The two other individuals mentioned, Marghanita Laski and Roland Hall, were to play a highly significant role in the composition and final character of the 1972-86 Supplement.

Laski (1915-1988) differed from the others in being a public figure. As Burchfield later described in her ODNB entry, she was a 'writer, broadcaster, journalist, and lexicographical irregular supreme,' moreover 'renowned' both at Oxford and throughout her life 'for her beauty, her forceful personality, and her obsession with religious and secular beliefs' (on the latter, see the discussion of her work in Carey 2005). After writing a series of novels in the 1940s and 1950s  she turned to 'more thoughtful and literary works' in the 1960s and became well known as a broadcaster on programmes such as Any Questions, The Brains Trust, and The Critics. In 1958, while 'momentarily starved of reading matter', she idly picked up 'an eight-page pamphlet containing double-columned lists of some 450 words in alphabetical order and running from alabamine to astrophil', Burchfield's second public appeal for help with the Supplement.

So began her irresistibly compulsive habit of noting down, in a succession of small black notebooks (some now preserved in the OED archives), any words from her wide range of omnivorous reading that she thought might be useful for the Supplement, or for 'the Great Jubilee' (a hoped-for day when a revision of the whole Dictionary might be set in hand), and 'carding' the results. She continued to dispatch a steady stream of cards to Burchfield right up to the publication of the final volume of his Supplement in 1986, by which time her 'extraordinary contribution' had come to a total of around 250,000 quotations, all copied out in her distinctive spidery script.

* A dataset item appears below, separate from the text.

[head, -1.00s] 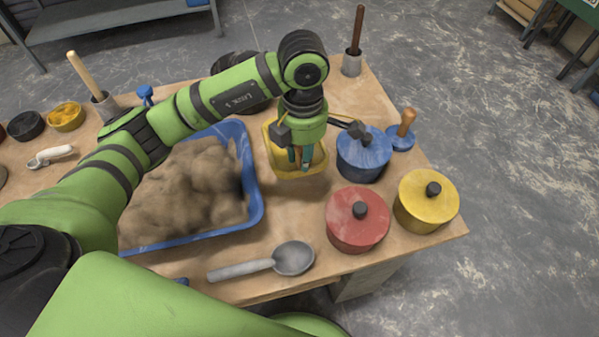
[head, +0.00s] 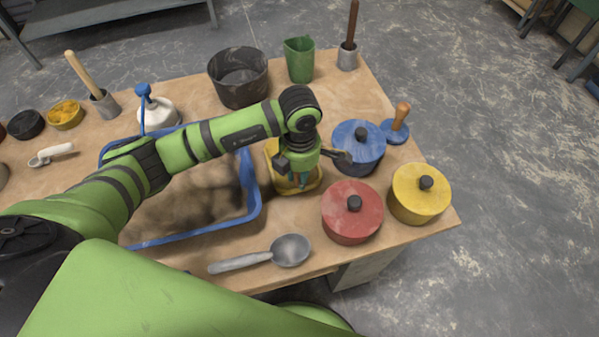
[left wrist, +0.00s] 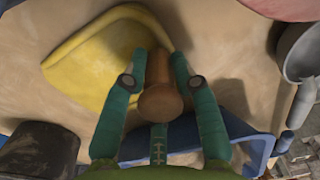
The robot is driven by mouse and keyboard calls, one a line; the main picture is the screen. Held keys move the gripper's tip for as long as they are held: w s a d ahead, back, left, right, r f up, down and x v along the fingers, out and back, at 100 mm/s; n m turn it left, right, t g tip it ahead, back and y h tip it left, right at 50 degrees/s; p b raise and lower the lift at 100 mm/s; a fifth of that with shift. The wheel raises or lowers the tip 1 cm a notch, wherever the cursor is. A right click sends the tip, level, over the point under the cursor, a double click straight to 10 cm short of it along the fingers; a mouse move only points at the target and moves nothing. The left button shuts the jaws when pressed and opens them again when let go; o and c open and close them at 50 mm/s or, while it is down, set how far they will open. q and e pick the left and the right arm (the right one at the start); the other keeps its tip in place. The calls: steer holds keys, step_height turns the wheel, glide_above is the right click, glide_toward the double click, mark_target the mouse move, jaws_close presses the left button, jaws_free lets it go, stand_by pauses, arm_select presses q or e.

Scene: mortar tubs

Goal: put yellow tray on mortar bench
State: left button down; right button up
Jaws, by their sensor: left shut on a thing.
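The yellow tray (head: 287,188) is at the middle of the wooden bench (head: 283,217), partly hidden under my left gripper (head: 303,180). In the left wrist view the tray (left wrist: 108,62) shows tilted, with a brown wooden handle (left wrist: 160,103) at its edge. My left gripper's fingers (left wrist: 157,72) are shut around this handle. The tray is at or close above the bench top; I cannot tell if it touches. My right gripper is in neither view.
A blue tub (head: 252,190) of sand is left of the tray. A blue pot (head: 358,150), a red pot (head: 352,212) and a yellow pot (head: 420,195) stand at the right. A grey scoop (head: 290,250) lies in front. A black bucket (head: 238,77) and green jug (head: 299,60) stand behind.

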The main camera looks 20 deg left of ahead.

In order to flood the OED offices with such abundant accumulations of linguistic booty, Burchfield tells us, 'she dredged numerous bulky Edwardian sales catalogues for the names of domestic articles, she read much of the crime fiction published in the twentieth century [and reviewed it for the TLS], and she scoured the whole rich literary world of twentieth-century (and some older) books and magazines for their unregistered vocabulary'. Elsewhere he specifies nineteenth-century works such as the novels of Charlotte Yonge and Dickens as her special hunting ground, along with the letters of George Eliot and Mrs Gaskell, 'the general field of the domestic arts (old catalogues, books on gardening, cooking, embroidery, etc.) and various modern newspapers and journals (Guardian, Vogue, etc.)' (OEDS1: x). Laski herself mentions G. B. Shaw, Beerbohm, Hemingway, MacNeice, Elizabeth Bowen, Graham Greene, Ogden Nash, John Osborne, Dorothy Wordsworth's journals and G. M. Hopkins's prose as sources read for the Dictionary. One of her special enthusiasms was the writing of Charlotte Yonge; as a result, this novelist's representation in the OED seems to have risen sharply between the first and second editions (see below).

In 1968 she published a series of articles in the TLS on reading for the OED, in which she recounted the delights of 'treasure hunting with the near certainty that treasure will always be found'. She described her daily trawl through the Guardian, speculated whether the kimono shirt she remembered the theatre critic Kenneth Tynan wearing at a student party in Oxford would make the grade along with bush shirt and Hawaiian shirt, reported what was then standard OED Supplement wisdom, that five examples of a new word's use in printed sources were required for it to get into the Dictionary, listed the words unrecorded in the OED that she had discovered by reading the first edition of The Times in 1788 ('thanks to the postal strike I had some spare working hours'), and noted how 'the non-historian can seldom know whether [the OED] is delinquent or accurate' when consulting it to check the names for historical events, persons, and phenomena (Laski 1968a, 1968b, 1971). The National Portrait Gallery has two photos of Laski (dated 1930s and 1968) which can be seen here.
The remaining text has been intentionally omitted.